** Available data **
(begin)

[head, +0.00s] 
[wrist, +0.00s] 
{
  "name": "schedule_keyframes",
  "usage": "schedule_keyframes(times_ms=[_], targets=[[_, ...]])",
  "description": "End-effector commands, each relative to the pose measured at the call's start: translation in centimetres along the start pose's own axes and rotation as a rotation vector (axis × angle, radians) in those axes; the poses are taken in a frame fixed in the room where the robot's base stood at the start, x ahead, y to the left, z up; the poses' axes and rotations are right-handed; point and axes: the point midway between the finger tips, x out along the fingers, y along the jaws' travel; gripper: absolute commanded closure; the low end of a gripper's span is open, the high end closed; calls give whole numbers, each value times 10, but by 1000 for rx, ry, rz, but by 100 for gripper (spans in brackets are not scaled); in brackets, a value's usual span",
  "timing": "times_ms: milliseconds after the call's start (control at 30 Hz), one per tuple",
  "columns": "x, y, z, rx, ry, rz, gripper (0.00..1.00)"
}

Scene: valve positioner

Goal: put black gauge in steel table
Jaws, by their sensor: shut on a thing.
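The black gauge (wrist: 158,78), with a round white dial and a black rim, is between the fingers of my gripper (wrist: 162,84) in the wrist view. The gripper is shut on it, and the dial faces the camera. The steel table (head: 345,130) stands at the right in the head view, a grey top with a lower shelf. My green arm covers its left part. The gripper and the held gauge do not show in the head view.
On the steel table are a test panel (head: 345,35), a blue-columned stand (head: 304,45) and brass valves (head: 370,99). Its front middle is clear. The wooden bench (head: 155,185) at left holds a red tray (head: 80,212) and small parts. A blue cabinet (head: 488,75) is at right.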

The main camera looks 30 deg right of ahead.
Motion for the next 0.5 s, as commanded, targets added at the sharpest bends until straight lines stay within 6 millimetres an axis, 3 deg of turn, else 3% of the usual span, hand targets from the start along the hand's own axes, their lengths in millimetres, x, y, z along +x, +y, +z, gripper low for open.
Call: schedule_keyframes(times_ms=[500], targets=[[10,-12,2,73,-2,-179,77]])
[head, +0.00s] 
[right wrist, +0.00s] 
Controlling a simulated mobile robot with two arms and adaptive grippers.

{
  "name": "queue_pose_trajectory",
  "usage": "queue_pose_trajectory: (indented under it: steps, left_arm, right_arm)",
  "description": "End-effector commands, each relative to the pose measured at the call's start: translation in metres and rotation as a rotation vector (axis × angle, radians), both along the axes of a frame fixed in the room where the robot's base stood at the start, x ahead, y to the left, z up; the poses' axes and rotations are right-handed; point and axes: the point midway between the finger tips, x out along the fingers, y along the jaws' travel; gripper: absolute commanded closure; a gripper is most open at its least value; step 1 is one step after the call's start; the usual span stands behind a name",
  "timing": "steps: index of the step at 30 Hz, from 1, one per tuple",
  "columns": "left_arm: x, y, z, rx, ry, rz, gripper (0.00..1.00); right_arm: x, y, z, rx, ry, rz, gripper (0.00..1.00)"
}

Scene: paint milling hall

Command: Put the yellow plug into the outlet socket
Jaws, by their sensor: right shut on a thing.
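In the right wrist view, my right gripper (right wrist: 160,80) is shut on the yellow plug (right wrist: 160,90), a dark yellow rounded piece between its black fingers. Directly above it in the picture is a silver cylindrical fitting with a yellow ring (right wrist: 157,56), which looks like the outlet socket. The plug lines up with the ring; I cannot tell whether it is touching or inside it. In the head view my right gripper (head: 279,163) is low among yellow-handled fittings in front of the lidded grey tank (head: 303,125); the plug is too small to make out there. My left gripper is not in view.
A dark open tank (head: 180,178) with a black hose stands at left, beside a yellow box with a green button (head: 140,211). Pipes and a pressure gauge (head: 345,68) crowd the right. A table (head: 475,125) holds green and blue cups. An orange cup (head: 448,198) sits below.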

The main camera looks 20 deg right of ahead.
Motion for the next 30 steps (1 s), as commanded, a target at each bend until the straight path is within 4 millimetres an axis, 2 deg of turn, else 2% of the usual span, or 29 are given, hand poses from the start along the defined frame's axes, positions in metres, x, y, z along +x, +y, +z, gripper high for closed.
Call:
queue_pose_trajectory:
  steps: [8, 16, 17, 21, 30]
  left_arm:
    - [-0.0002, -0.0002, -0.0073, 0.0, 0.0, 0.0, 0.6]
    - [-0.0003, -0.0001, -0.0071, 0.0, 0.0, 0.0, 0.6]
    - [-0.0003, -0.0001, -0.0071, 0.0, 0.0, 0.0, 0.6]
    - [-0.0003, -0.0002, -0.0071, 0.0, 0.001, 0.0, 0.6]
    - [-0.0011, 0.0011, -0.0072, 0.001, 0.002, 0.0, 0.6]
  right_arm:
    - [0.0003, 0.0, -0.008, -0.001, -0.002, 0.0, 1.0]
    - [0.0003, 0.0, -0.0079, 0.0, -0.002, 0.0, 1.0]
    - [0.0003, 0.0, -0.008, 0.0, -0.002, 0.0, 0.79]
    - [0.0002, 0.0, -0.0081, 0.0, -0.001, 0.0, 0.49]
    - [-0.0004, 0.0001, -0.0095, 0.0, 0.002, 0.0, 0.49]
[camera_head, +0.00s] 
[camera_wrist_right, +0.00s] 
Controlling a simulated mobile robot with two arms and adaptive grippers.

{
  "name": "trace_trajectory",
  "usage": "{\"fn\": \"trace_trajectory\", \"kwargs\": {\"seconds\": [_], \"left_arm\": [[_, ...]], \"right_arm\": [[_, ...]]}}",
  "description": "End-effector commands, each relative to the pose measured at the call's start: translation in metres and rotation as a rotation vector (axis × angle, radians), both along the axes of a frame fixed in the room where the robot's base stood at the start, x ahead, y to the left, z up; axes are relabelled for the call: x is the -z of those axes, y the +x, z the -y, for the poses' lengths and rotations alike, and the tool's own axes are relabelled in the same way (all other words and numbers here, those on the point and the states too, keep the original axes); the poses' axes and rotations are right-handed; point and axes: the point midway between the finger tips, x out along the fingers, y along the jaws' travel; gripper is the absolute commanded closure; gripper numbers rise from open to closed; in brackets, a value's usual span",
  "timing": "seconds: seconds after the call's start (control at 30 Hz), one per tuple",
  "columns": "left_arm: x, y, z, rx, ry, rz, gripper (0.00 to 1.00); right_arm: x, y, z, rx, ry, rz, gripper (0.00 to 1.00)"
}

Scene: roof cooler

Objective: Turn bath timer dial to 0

(end)

Starting at the line that contains "index of the" and ending at the line that contains "Command: Put the", retype each line exactly; omit everything outside that range.

** The result **
  "timing": "steps: index of the step at 30 Hz, from 1, one per tuple",
  "columns": "left_arm: x, y, z, rx, ry, rz, gripper (0.00..1.00); right_arm: x, y, z, rx, ry, rz, gripper (0.00..1.00)"
}

Scene: paint milling hall

Command: Put the yellow plug into the outlet socket

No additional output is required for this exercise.